Hancurnya Sebongkah Batu
Hancurnya Sebongkah Batu - Mengapa nur[1] itu tak
berpihak padanya?
Pemuda itu lari dari kenyataan. Berkelana entah
kemana. Mengakhiri hidupnya diatas keputus asaan. Berlari, berjalan, mencari
sesuatu yang bernama kedamaian. Mencari keadilan. Sebab ia tahu, yang berusaha
dengan sungguh-sungguh pasti berhasil. Akan tetapi kenapa ia belum juga
berhasil? Padahal, telah berpuluh tahun lamanya ia belajar. Mengapa?
Ketika setitik cahaya datang, tak ada seorang
pun yang mempu menghadang. Allah Swt memberikan cahaya-Nya dibalik ikhtiar
semua hamba-Nya. sederhana, sangat sederhana. Cahaya itu datang dari sebuah air
dan batu.
Pemuda itu memandang sebuah batu yang ditetesi
air yang lembut, ringan dan tak punya kuasa untuk menghancurkan. Akan tetapi,
seiring dengan terus menerusnya air mentetesi batu, ia melihat batu itu pun
berlubang, menyerah dan mengakui kehebatan dari air yang setiap detik terus
menetesi dirinya.
Pemuda itu pun pulang kembali ke tempat
mengaji. Mengulang dari awal untuk terus belajar, belajar dan belajar. Ia yakin
suatu saat kekerasan batu bisa hancur dan lunak dengan air yang terus menerus
mengguyurnya. Ya, seperti kurangnya pemahaman dalam dirinya tentang ilmu, ia
akan terus berusaha menimba ilmu dengan giat lagi.
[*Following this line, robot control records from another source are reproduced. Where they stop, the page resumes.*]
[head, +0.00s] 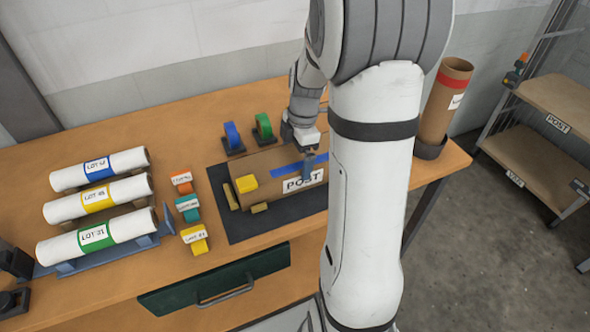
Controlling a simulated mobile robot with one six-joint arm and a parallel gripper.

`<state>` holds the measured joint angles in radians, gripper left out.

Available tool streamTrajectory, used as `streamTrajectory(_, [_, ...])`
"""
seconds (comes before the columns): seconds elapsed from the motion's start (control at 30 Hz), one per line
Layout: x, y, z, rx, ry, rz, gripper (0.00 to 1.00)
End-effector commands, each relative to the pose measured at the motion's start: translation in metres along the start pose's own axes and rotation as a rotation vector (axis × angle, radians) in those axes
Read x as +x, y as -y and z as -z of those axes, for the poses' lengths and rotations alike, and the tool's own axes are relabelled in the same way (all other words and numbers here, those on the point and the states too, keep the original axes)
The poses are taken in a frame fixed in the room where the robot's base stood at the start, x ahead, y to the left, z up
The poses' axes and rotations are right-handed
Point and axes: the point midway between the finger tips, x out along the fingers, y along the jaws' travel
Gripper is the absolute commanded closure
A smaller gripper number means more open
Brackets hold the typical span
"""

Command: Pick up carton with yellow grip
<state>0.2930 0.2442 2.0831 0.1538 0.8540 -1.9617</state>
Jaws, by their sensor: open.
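The brown carton (262,163) lies on a dark mat (250,225) on the orange workbench. It bears a blue stripe (289,169) and a white POST label (303,181). A yellow grip block (246,183) is on its left end. My gripper (303,160) is open above the carton's right part, to the right of the yellow grip. I cannot tell whether the fingers touch the carton. My arm hides the carton's right end.
White rolls (97,197) lie on a rack at left, with several small labelled pieces (188,209) between rack and mat. Blue (232,137) and green (263,127) tape rolls stand behind the carton. A tall brown tube (443,105) stands right. A POST shelf (560,105) is beyond.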

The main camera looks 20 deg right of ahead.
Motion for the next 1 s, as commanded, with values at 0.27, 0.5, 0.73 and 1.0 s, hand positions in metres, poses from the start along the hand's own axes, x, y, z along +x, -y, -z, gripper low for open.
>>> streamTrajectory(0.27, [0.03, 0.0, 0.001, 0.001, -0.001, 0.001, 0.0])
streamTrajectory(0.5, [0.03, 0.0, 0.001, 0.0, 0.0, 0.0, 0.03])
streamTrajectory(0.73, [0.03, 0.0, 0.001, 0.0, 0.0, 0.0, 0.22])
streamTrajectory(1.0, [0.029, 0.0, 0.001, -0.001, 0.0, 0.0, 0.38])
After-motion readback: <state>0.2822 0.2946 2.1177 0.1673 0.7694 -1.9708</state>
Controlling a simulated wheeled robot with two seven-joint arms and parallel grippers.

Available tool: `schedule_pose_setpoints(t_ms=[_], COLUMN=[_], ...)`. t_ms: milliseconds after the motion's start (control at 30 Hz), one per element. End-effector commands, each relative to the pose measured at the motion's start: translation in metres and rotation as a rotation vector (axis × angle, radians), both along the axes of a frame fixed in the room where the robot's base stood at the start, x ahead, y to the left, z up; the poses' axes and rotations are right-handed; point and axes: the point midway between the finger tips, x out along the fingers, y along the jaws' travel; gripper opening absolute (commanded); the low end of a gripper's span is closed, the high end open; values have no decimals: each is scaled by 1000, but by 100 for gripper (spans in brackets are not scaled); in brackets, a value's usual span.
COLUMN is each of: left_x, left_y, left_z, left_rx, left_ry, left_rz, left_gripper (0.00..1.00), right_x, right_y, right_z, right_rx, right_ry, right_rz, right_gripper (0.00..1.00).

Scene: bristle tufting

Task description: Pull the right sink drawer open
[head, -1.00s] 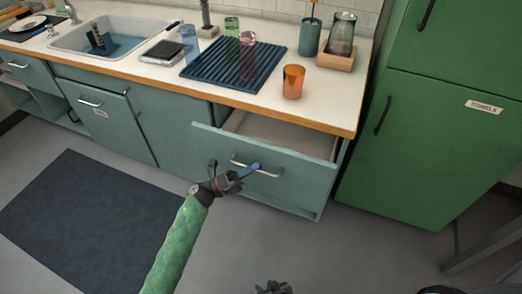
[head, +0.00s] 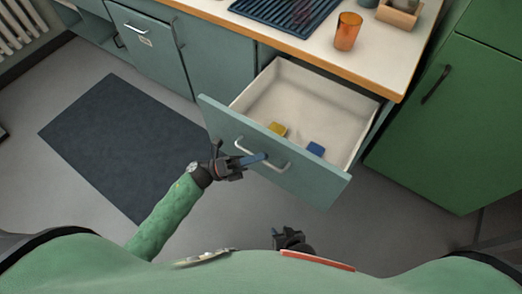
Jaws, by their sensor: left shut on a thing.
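The right sink drawer (head: 290,168) is pulled well out of the teal cabinet under the counter, with its white interior showing. A yellow item (head: 277,129) and a blue item (head: 315,149) lie inside it. My left gripper (head: 252,161) is at the drawer's front, shut on its metal bar handle (head: 280,165). My right gripper (head: 288,236) is low in the picture, in front of my body and apart from the drawer. Its fingers are too small and dark to tell open from shut.
An orange cup (head: 347,32) stands near the counter edge, beside a dark blue ribbed drying mat (head: 290,14). A green fridge (head: 440,110) stands right of the drawer. A dark floor mat (head: 115,140) lies at left. Grey floor around the drawer front is clear.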

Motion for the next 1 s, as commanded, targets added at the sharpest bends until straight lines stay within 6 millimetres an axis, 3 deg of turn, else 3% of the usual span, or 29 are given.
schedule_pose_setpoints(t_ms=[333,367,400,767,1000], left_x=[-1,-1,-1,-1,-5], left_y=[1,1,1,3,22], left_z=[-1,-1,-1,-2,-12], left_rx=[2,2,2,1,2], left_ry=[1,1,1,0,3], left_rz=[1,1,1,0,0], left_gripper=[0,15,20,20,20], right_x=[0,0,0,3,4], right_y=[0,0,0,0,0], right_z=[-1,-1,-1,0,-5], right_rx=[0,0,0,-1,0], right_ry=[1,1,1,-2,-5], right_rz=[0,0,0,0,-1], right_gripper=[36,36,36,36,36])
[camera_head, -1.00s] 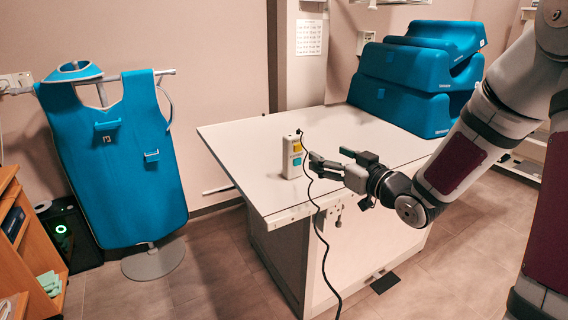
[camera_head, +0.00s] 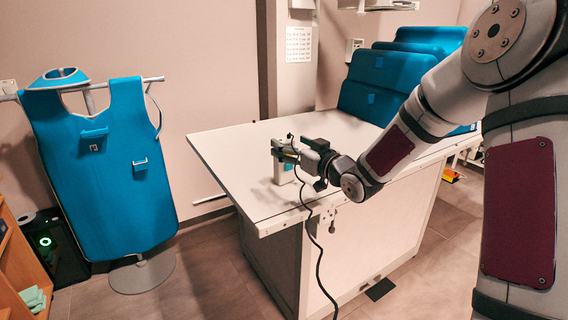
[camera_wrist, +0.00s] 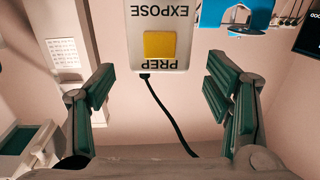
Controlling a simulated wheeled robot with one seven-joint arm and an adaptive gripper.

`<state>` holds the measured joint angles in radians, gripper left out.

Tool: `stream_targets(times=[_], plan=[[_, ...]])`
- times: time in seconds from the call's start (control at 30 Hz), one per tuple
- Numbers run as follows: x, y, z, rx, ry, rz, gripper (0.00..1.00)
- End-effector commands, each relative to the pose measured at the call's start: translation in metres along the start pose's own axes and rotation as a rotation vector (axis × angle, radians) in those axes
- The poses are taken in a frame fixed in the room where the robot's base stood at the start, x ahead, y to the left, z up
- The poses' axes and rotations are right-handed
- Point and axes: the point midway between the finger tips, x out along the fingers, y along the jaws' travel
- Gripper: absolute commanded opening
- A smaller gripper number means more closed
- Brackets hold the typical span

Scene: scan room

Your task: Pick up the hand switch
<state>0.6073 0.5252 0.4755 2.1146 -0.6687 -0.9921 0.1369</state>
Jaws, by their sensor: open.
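The hand switch (camera_head: 279,174) is a small pale box standing upright on the white table (camera_head: 230,150). A black cord (camera_head: 310,230) hangs over the table's front edge. My gripper (camera_head: 281,152) is at the switch in the head view and hides much of its upper part. In the wrist view the hand switch (camera_wrist: 157,14) shows at the top centre, with a yellow button and upside-down "PREP" and "EXPOSE" lettering. My gripper (camera_wrist: 160,72) is open, its two green-padded fingers to either side. Gaps show between each finger and the switch.
Blue foam blocks (camera_head: 385,85) are stacked on the table's back right. A blue apron (camera_head: 105,170) hangs on a stand at the left, apart from the table. The table's left part and front right are clear.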

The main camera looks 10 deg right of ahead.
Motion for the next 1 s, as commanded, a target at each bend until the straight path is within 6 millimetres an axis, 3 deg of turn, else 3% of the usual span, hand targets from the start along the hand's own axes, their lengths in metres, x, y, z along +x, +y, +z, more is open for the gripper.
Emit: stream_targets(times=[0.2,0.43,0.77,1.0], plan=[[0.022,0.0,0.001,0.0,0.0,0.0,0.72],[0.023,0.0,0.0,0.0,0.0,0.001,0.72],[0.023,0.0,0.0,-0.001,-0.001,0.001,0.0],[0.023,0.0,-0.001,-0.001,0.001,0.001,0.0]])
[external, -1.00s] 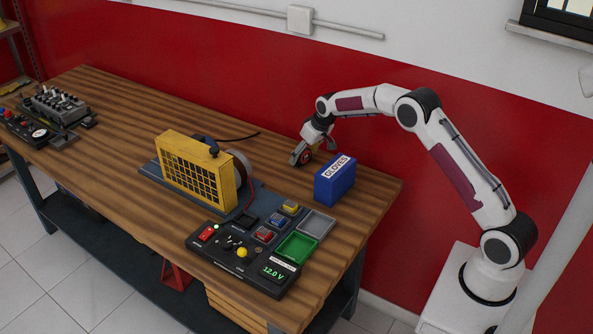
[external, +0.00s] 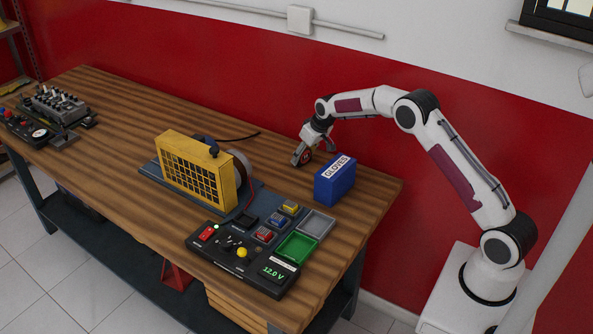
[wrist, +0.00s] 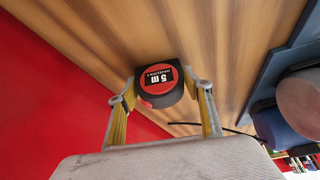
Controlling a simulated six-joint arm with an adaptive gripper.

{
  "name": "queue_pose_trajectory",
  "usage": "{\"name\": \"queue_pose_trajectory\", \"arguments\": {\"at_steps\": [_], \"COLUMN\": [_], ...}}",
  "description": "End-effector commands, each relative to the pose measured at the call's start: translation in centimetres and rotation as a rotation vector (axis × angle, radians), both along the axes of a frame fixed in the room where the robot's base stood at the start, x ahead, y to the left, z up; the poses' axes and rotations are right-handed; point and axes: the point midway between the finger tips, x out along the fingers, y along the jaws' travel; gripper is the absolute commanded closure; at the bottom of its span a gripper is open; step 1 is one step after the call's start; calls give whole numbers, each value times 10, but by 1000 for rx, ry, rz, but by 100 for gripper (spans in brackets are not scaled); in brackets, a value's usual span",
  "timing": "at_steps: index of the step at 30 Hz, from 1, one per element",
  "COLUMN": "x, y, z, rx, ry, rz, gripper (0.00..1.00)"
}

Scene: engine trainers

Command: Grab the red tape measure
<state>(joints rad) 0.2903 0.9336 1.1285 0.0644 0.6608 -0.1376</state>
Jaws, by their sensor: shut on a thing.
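The red tape measure (wrist: 157,82) is a black-cased round body with a red face marked "5 m". In the wrist view it sits between the two yellow-padded fingers of my gripper (wrist: 162,100), which is shut on it. In the external view my gripper (external: 302,157) is low over the far side of the wooden bench, behind the blue gloves box. A bit of the tape measure's red face (external: 306,156) shows there between the fingers. I cannot tell whether the tape measure touches the bench.
The blue gloves box (external: 334,180) stands close to the right of my gripper. A yellow-guarded engine trainer (external: 196,172) with a black cable is to the left. A control panel (external: 243,260) lies at the front. The red wall (external: 300,90) is behind.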

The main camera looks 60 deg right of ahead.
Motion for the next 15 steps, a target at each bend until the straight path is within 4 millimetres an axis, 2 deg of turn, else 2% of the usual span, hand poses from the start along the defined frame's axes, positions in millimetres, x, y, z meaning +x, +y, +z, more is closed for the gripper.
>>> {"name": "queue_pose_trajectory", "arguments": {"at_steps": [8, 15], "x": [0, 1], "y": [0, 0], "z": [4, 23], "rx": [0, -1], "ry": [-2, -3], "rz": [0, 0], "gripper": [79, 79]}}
Ia membuktikannya, bahwa jalan kesulitan
sangat dekat dengan jalan kemudahan. Kesulitan akan terlewatkan, penat akan
tersirnakan, malam akan segera tergantikan dengan siang. Kehitaman dalam setiap
episode hidup akan selalu berganti dengan cahaya-cahaya baru. Sebab, semua
pasti berlalu.
“Karena sesungguhnya sesudah kesulitan itu ada
kemudahan,” (Q.S. Al-Insyirah : 5)
Diakhir ujung kegigihannya, kini, ia telah
menghasilkan beberapa karya tulis yang hingga kini masih dibaca oleh orang-orang
muslim diseluruh dunia. Beberapa karyanya adalah Fathul Baari (Syarah Shahih
Bukhari), Bulughul Maram (Kitab rujukan hadist-hadist berkaitan ilmu fiqh) dan lain
sebagainya. Beliau bernama Al-Hafidz Imam Ibnu Hajar Al-‘Asqolani.
Beliau menamakan dirinya dengan Ibnu Hajar
(anak batu), ya sebab dari sanalah ia mendapatkan setitik pencerahan diatas
malam yang kelam. Saat-saat sudut hatinya sudah tak sanggup, ia bagai batu yang
ditetesi air yang menyejukan. Damai, bahagia dan berkahlah ilmunya.
***
[1] Imam
Syafi’i rahimakumullah mengistilahkan ilmu sebagai cahaya. Sedangkan redaksi
dari sang Pencipta tepat berada pada Q.S. Al – Mulk.